→ WHAT YOU WILL DO
Tally the lines below that contain the word "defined", and give only that number.

[Tool calls from robot episodes]
— BEGIN —

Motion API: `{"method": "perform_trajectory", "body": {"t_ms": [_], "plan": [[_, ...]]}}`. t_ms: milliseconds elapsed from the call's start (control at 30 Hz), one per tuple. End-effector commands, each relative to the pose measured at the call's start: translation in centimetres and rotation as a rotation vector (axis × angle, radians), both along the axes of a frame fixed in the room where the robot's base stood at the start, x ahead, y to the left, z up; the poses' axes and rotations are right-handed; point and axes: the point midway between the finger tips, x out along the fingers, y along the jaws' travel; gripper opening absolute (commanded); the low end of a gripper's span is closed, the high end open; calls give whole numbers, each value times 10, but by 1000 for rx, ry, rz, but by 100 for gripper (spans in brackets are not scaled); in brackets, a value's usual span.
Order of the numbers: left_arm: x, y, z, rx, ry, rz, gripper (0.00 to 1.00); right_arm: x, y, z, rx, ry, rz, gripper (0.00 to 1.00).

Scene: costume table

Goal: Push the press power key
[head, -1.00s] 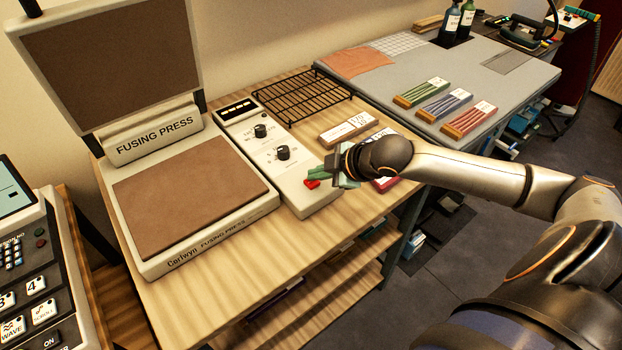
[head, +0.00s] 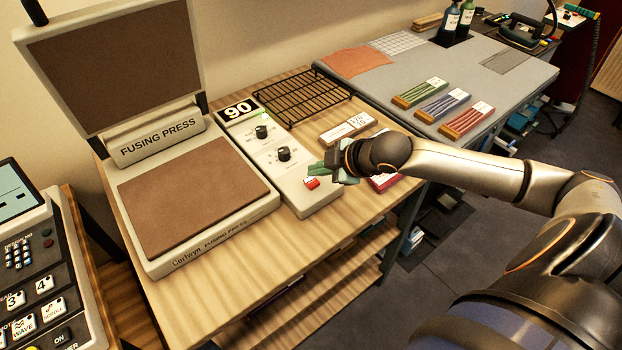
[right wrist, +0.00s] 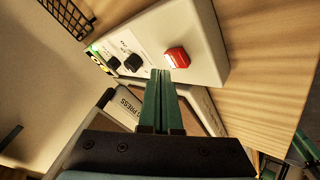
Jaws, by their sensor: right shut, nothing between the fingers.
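The press power key (head: 312,183) is a small red rocker at the front end of the white control box (head: 318,203). It looks lit. In the right wrist view the red key (right wrist: 176,58) sits just beyond my fingertips. The box's display (head: 237,109) reads 90, and a small green light shows below it. My right gripper (head: 318,170) is shut and empty, with its green fingers right at the key's upper edge in the head view; whether they touch it I cannot tell. The fusing press (head: 195,205) stands open left of the box. My left gripper is not in view.
A black wire rack (head: 300,95) lies behind the control box. Small labelled boxes (head: 347,128) lie to its right, partly behind my right arm. A keypad machine (head: 40,260) stands at the left. Bare wooden table (head: 240,275) lies in front.

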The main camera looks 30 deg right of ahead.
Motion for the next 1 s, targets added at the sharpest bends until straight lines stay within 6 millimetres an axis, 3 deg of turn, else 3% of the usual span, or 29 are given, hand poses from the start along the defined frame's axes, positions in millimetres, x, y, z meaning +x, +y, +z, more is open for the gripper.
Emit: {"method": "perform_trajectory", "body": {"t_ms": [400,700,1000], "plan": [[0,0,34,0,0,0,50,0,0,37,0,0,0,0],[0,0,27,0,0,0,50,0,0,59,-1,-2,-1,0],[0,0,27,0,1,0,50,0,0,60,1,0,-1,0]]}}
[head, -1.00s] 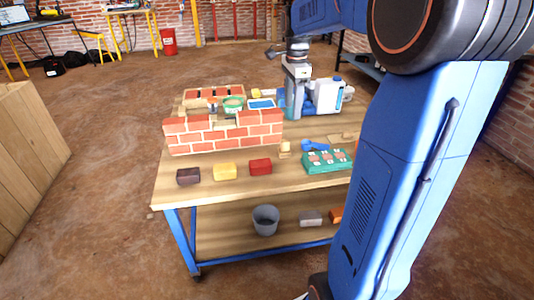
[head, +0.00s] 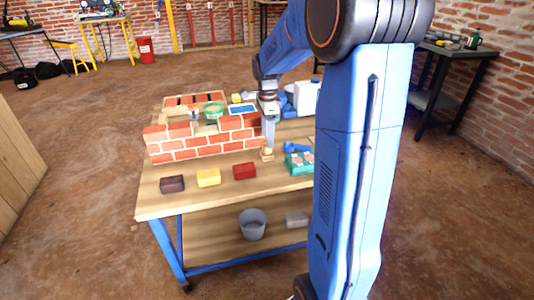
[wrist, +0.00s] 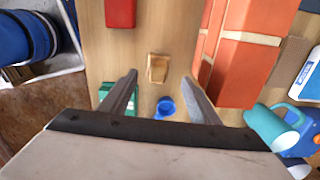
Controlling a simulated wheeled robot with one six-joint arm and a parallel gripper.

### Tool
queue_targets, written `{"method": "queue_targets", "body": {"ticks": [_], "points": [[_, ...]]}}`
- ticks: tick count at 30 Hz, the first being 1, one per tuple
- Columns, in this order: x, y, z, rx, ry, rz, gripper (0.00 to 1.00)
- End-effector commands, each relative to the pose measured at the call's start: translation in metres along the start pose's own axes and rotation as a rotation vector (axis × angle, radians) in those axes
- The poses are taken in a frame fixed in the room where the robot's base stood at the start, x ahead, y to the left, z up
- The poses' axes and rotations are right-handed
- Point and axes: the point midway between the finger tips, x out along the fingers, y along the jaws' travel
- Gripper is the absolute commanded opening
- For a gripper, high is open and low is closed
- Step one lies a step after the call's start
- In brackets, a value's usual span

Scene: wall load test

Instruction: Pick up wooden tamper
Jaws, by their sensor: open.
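The wooden tamper (head: 267,156) is a small light-wood piece standing on the workbench, right of the brick wall's front corner. In the wrist view the tamper (wrist: 158,69) shows from above as a small wooden block with a pale rim. My gripper (head: 268,146) points down right over it in the head view. In the wrist view my gripper's fingers (wrist: 160,80) are spread wide, with the tamper seen in the gap just beyond the tips. Nothing is held. Whether the fingertips are level with the tamper I cannot tell.
The brick wall (head: 200,143) stands close beside my gripper; its side (wrist: 240,60) nears one finger. A red brick (head: 244,171), yellow brick (head: 208,178) and dark brick (head: 172,184) line the front. A green tray (head: 299,167) and blue object (head: 296,148) sit to the right.

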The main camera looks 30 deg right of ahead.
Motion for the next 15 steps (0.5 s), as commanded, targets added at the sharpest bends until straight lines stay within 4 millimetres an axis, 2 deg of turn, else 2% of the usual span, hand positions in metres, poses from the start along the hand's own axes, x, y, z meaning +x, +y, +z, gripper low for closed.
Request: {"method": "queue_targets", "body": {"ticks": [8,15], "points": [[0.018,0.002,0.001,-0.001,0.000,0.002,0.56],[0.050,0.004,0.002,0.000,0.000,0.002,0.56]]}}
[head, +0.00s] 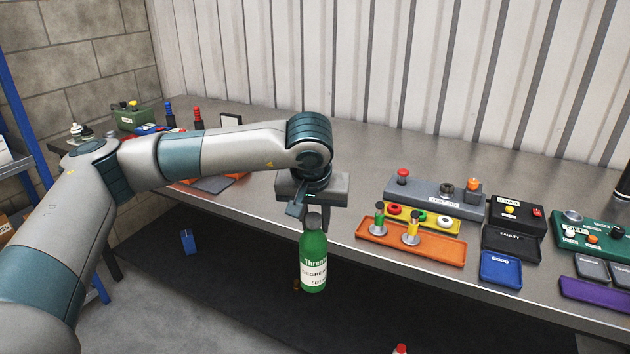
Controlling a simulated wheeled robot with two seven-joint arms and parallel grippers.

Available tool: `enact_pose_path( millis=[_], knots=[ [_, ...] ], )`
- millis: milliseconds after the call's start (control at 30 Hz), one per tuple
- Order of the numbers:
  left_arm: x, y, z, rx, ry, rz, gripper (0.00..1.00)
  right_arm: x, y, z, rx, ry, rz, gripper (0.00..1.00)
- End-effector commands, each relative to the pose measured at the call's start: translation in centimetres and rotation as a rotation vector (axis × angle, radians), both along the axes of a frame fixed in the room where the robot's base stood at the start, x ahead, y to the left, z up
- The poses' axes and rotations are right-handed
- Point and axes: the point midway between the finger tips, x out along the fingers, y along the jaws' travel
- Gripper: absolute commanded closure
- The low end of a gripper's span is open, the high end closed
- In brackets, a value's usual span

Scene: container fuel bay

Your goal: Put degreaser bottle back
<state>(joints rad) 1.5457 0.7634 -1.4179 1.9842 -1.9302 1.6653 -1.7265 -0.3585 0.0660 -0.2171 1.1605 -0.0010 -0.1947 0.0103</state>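The degreaser bottle (314,258) is green with a white label and a dark cap. It hangs upright in front of the table's front edge, with the dark floor area behind it. My left gripper (313,218) comes in from the left and points down. Its fingers are shut around the top of the bottle, partly hidden by the gripper body. My right gripper is not in view.
The grey table (360,150) runs along the ribbed wall. An orange tray (440,252) with small fittings lies right of the gripper, beside a grey button box (425,197) and blue tray (501,268). A red-topped object (400,349) shows at the bottom edge.

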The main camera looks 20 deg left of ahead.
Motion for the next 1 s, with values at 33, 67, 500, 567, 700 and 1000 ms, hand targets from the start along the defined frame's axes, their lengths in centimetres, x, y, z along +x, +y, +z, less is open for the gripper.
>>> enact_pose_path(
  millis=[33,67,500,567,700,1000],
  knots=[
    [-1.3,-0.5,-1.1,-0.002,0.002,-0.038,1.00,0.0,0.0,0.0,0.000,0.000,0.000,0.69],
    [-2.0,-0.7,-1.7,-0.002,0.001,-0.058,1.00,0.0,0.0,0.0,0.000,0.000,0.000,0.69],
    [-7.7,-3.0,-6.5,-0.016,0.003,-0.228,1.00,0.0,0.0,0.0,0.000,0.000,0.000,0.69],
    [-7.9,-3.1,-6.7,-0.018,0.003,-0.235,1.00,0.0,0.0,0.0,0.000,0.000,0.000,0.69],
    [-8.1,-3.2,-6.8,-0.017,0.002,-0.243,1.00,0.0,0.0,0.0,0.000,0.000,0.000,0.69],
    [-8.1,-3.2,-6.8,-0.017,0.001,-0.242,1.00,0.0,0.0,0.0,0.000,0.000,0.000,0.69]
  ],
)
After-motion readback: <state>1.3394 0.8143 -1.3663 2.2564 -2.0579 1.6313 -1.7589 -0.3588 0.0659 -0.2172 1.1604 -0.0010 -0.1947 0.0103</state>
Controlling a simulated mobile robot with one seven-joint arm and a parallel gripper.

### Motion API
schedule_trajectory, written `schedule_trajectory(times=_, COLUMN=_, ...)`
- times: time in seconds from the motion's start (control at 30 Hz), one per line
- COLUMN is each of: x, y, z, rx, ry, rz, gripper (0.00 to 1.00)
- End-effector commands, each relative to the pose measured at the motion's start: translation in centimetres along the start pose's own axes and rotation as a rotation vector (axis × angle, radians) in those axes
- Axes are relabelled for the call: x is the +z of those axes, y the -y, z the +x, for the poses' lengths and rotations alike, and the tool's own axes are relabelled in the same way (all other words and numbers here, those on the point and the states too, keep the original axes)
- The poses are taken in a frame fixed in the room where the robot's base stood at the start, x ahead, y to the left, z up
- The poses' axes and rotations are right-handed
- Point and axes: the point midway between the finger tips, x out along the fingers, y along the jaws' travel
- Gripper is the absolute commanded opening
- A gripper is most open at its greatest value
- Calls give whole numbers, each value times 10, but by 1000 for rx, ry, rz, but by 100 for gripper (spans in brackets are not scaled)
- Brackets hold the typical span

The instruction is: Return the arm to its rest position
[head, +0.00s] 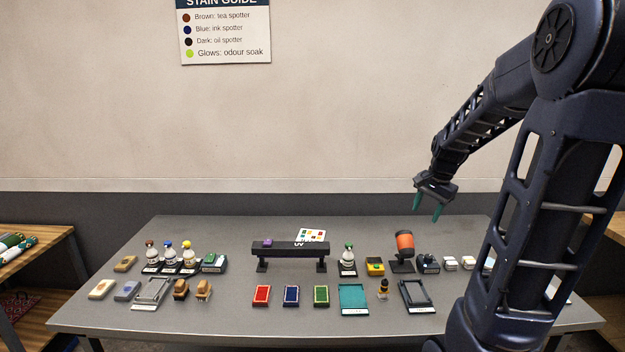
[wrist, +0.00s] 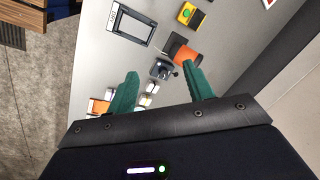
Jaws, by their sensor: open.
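My gripper (head: 426,206) hangs in the air above the back right part of the grey table (head: 215,320). Its two green fingers point down and stand apart with nothing between them. In the wrist view the open fingers (wrist: 163,92) show over the table, with small items on the tabletop below them. My arm reaches in from the right and is bent at the elbow. It covers part of the table's right side in the head view.
Below my gripper stand an orange cylinder on a dark stand (head: 404,243) and a dark frame (head: 417,296). A black UV bar (head: 290,247) stands mid-table. A stain guide sign (head: 226,32) hangs on the wall. The air around the gripper is clear.

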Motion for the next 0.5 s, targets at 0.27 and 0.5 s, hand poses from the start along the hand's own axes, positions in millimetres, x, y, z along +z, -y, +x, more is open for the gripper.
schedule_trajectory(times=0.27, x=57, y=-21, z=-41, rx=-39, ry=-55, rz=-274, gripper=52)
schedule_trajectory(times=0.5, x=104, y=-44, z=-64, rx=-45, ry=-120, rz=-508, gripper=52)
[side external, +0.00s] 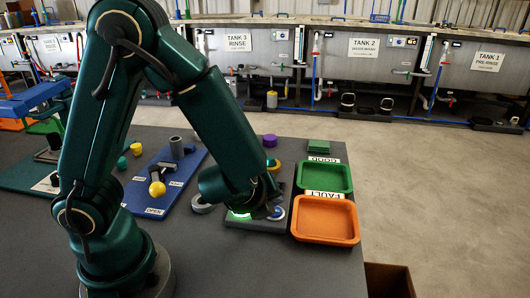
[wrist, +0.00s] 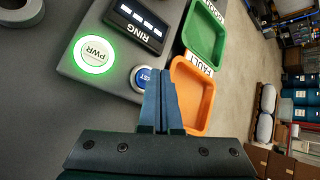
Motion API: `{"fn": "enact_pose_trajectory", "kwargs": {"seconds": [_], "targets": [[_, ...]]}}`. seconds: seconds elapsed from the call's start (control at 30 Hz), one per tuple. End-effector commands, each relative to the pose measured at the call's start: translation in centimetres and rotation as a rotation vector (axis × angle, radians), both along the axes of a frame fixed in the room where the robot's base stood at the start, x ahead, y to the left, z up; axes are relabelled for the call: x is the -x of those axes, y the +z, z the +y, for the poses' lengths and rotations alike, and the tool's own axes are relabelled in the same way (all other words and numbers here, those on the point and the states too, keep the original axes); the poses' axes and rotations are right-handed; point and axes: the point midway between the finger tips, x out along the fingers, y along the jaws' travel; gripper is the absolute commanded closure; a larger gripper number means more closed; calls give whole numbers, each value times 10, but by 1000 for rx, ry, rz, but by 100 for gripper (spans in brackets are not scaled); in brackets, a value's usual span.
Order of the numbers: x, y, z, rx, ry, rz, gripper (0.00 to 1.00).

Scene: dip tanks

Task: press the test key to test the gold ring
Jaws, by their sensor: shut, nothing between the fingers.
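The tester (wrist: 112,57) is a grey box with a dark display labelled RING, showing several pale bars, and a PWR button (wrist: 94,54) glowing green. Its round blue test key (wrist: 141,78) has a white rim and is partly covered by my fingers. The key also shows in the side view (side external: 278,212). My gripper (wrist: 159,74) is shut and empty, its tips at the key's right edge; I cannot tell whether they touch it. A gold-coloured round piece (side external: 274,165) shows at the tester's far end in the side view, partly hidden by my arm; it may be the gold ring.
A green tray (side external: 325,190) marked GOOD and an orange tray (side external: 325,240) marked FAULT sit right of the tester. A grey ring (side external: 201,207) lies to its left. A blue board (side external: 136,193) holds a yellow-knobbed lever. A purple cylinder (side external: 270,140) stands behind.

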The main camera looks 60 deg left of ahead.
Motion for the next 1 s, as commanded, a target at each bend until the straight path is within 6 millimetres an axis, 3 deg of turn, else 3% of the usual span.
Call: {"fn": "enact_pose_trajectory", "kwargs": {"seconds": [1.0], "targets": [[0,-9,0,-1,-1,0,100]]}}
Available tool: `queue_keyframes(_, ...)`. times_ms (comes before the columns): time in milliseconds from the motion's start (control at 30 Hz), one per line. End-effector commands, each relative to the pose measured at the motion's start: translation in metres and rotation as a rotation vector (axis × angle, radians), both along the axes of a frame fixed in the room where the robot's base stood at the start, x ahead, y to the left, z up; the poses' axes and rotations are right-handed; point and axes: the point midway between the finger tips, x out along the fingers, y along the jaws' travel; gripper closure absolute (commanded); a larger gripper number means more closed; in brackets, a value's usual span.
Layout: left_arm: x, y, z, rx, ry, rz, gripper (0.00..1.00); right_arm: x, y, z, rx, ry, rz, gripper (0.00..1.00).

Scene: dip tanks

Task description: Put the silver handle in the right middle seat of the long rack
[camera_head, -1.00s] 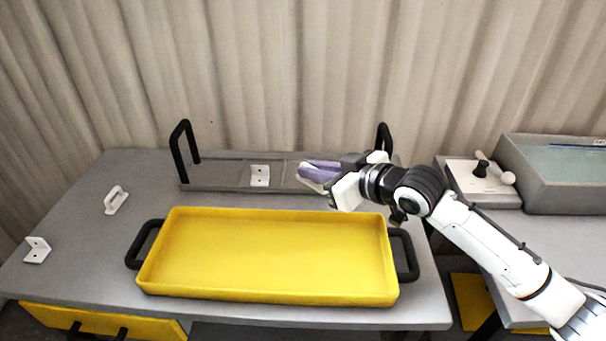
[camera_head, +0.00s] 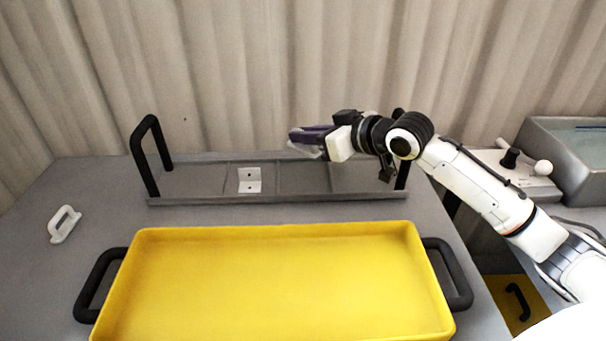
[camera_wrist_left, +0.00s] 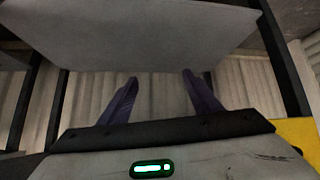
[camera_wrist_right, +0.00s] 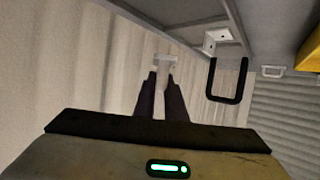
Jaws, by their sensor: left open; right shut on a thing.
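The long rack (camera_head: 200,182) is a grey tray with a black upright handle at each end, standing behind the yellow tray. My right gripper (camera_head: 298,136) is at the rack's back edge, above the right middle seat (camera_head: 303,180), which looks empty. It is shut on a pale piece, apparently the silver handle (camera_wrist_right: 166,62), which sticks out past the fingertips in the right wrist view.
A white bracket (camera_head: 249,180) sits in the rack's left middle seat. A white handle (camera_head: 64,224) lies on the table at left. The yellow tray (camera_head: 270,232) fills the front. A grey slab (camera_wrist_left: 140,30) is close to my left gripper. A grey tank (camera_head: 570,160) stands at right.

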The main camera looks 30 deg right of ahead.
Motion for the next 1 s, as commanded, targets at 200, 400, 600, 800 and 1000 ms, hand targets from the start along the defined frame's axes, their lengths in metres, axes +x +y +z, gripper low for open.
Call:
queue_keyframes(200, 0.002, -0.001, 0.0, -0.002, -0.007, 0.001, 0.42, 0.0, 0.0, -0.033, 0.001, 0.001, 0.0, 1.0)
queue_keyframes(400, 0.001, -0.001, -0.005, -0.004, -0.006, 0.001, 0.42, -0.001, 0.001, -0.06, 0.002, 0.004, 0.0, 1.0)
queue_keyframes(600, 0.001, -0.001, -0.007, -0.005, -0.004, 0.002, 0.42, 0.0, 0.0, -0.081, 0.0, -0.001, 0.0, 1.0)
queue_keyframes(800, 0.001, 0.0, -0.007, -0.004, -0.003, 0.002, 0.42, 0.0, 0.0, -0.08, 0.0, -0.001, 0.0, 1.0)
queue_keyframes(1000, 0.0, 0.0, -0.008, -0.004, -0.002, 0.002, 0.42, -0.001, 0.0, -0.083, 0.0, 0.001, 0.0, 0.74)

— END —

→ RESULT OF THE TASK
3